Limited Release: Jan 07, 2005; Rated: R; Length: 127 Minutes; With: Jeremy Irons and Al Pacino
B+

In the '70s, Al Pacino played Frank Serpico under long hair and a thick black beard, but the fuzzy camouflage couldn't conceal his intensity; his eyes burned right through. In The Merchant of Venice, Pacino's beard, a full rabbinical one, is bushy and gray, but, once again, the eyes have it. They express the hidden forces — the sadness, rage, and bitter lunge for respect — that make Shylock, the Jewish moneylender of Shakespeare's Venice, go to the extremes he does. The standard way to humanize Shylock, and to rescue The Merchant of Venice from the taint of anti-Semitism, is to pack the ''If you prick us, do we not bleed?'' soliloquy with all the desperate fervor it can hold — to turn it into an imploring Renaissance Jewish version of a Malcolm X screed. Pacino, though, is too sly an actor to depend on such an obvious piety. He delivers the speech with spiky resolve, but when Shylock's legal bond with Antonio (Jeremy Irons) is forfeited, and the moneylender insists — to the point of merciless obsession — on being paid with the agreed-upon pound of flesh, Pacino shows you what is only subliminally in the text: that Shylock's heart of stone is really a wall of wounded pride.
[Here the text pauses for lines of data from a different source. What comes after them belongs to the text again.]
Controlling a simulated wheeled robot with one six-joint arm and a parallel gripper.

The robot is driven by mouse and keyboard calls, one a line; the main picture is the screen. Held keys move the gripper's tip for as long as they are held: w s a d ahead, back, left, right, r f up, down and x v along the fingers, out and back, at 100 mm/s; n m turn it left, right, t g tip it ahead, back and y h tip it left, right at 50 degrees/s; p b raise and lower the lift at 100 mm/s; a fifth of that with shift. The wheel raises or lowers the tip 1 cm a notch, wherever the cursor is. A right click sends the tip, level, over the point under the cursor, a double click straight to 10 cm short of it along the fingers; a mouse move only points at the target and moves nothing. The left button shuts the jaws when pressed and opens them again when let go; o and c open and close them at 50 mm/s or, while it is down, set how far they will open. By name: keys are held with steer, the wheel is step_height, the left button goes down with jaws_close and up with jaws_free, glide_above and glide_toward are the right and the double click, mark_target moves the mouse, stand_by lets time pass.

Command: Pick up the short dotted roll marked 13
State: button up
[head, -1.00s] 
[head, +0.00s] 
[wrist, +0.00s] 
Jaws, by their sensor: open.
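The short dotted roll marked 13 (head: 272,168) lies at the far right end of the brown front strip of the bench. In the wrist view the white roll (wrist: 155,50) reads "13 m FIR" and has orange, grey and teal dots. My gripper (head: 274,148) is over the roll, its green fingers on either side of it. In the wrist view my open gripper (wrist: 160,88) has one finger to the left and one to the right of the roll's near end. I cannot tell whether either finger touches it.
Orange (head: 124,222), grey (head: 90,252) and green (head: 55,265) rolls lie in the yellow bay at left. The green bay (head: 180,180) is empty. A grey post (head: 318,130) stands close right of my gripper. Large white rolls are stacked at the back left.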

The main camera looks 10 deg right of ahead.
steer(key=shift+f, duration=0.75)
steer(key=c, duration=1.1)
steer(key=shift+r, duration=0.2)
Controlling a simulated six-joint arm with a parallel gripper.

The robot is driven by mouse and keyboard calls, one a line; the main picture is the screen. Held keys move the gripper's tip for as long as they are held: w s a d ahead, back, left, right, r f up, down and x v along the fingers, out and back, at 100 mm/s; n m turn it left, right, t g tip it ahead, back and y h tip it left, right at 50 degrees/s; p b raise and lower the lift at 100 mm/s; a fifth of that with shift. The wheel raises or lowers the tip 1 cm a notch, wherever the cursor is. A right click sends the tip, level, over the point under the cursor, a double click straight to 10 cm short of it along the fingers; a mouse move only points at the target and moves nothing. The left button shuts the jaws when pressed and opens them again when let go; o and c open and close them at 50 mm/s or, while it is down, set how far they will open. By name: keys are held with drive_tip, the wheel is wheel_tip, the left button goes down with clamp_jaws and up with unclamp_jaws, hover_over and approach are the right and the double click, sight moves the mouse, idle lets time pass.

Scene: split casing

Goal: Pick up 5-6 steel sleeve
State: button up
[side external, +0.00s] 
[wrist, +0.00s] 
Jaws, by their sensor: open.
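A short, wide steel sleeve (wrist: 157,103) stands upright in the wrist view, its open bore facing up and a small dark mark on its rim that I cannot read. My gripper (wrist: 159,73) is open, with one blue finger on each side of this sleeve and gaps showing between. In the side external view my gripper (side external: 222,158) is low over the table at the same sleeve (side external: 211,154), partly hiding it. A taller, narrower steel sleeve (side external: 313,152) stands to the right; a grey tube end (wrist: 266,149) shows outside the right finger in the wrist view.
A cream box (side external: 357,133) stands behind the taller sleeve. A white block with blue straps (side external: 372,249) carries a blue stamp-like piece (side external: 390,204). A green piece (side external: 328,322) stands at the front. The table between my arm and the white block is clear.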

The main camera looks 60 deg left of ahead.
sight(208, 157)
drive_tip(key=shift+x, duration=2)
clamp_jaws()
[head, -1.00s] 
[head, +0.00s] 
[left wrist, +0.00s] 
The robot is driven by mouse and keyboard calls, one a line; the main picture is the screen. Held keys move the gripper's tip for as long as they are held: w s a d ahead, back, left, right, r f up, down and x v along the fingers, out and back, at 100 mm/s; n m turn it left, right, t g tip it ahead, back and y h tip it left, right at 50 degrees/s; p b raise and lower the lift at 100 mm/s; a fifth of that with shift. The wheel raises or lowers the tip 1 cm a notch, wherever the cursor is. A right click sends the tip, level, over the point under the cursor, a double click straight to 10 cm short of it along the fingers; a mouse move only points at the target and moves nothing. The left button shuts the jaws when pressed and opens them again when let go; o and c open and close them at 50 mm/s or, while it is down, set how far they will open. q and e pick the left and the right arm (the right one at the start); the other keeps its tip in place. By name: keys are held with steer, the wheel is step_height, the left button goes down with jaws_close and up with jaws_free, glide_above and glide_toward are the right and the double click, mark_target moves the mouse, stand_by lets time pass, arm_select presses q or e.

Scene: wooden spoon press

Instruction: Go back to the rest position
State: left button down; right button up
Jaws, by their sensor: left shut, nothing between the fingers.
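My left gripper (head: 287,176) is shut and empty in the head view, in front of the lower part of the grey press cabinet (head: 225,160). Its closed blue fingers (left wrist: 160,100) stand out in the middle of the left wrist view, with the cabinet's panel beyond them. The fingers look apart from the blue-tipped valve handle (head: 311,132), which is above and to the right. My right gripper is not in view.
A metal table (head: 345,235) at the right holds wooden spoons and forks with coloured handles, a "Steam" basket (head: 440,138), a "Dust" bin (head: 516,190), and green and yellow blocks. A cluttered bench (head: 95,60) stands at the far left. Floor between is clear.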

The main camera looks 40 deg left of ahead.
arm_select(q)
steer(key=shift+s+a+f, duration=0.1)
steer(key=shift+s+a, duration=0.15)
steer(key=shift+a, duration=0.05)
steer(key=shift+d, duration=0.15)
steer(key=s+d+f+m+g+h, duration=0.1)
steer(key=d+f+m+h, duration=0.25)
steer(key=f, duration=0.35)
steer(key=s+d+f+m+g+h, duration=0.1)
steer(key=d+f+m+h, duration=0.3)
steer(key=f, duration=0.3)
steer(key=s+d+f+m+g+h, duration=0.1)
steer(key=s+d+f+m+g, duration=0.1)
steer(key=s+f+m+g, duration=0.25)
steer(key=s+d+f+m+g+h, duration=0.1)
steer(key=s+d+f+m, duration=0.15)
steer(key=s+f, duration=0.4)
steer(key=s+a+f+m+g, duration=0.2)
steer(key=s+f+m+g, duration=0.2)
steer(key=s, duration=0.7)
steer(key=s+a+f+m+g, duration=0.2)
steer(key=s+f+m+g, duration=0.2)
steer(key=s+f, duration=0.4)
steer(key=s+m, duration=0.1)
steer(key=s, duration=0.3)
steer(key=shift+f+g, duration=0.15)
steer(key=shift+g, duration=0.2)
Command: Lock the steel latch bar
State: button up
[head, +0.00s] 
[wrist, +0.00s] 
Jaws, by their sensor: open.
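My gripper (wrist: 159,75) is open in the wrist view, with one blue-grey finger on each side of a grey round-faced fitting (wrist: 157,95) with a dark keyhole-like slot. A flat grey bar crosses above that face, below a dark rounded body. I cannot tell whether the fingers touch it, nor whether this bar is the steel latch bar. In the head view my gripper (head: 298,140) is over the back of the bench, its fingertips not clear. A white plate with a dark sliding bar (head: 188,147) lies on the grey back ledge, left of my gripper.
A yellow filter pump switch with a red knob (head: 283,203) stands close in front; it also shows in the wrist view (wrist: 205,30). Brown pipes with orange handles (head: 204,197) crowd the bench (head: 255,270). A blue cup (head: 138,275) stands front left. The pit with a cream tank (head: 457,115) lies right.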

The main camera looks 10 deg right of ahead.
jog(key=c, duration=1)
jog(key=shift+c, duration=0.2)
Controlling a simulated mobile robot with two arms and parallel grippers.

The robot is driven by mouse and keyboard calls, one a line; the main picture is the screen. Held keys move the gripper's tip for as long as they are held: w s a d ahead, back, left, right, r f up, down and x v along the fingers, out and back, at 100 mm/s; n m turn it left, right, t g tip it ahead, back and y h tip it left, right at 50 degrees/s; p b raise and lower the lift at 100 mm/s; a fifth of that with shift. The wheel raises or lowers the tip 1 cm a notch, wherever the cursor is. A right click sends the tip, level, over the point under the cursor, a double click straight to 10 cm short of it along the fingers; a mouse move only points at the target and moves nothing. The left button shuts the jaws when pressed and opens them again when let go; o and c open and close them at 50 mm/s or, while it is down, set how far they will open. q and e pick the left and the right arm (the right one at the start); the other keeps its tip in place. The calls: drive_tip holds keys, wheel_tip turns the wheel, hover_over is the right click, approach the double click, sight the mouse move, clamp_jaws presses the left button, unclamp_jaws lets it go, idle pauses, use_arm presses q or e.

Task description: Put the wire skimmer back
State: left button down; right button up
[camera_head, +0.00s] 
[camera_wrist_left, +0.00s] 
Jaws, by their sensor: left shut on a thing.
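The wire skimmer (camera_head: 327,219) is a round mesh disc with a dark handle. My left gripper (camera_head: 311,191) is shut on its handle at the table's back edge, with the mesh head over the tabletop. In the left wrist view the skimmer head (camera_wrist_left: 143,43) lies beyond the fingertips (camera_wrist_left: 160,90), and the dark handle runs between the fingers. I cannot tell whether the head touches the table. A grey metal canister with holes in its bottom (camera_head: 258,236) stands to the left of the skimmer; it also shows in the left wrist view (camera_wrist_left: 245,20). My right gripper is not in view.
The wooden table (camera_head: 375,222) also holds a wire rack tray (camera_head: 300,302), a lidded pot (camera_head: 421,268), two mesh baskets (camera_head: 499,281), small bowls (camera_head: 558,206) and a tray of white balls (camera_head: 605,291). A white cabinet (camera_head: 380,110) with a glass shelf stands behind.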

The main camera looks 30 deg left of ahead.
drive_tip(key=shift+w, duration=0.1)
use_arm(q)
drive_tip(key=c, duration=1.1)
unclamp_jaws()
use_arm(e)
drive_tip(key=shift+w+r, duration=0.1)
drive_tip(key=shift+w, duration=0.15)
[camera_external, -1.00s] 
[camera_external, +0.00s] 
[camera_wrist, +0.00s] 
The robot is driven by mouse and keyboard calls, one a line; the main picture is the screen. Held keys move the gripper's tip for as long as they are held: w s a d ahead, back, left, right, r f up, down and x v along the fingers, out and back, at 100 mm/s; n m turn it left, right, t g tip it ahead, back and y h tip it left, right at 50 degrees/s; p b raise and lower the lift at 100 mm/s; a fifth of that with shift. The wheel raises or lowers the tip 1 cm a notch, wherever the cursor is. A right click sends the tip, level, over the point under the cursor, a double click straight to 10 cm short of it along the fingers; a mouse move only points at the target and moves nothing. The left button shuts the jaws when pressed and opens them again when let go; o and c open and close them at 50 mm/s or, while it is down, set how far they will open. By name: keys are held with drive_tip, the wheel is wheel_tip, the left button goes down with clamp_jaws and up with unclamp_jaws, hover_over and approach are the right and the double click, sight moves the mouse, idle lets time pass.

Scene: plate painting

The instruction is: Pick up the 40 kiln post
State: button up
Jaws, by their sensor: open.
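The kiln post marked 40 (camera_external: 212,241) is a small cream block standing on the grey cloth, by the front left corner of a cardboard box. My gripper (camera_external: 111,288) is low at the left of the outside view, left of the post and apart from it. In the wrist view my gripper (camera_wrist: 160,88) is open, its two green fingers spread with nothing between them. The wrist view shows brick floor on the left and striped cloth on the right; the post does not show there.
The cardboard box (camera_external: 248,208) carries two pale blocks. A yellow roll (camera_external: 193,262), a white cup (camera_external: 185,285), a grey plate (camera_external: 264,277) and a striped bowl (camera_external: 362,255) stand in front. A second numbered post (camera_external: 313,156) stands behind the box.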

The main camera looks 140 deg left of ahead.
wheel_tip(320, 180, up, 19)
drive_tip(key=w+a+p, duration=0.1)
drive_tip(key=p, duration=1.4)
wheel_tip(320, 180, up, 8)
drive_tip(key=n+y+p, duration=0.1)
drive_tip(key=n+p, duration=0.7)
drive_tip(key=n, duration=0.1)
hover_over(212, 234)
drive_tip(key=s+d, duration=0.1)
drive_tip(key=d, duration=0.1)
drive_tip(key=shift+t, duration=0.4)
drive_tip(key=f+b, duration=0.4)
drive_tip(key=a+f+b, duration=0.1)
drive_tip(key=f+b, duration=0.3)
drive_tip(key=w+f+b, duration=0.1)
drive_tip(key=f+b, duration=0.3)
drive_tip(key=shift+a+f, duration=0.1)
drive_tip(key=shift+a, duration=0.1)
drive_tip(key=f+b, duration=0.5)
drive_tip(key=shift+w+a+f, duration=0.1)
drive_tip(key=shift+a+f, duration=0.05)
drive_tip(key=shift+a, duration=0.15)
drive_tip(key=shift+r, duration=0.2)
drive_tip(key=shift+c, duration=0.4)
The director, Michael Radford, had edited the play down to one of those user-friendly, travelogue Bard movies, but despite some clunky exposition and rote iambic line readings, it attains a bona fide Shakespearean vibrance. Lynn Collins, who plays Portia in a Pre-Raphaelite mane, is a true find. When she chastises Bassanio (Joseph Fiennes) for having bartered away the wedding ring he swore he would never remove, her twinkle of defiance seals the play's grand paradox: that the line that separates a sacred human contract from one that's profane is all but invisible.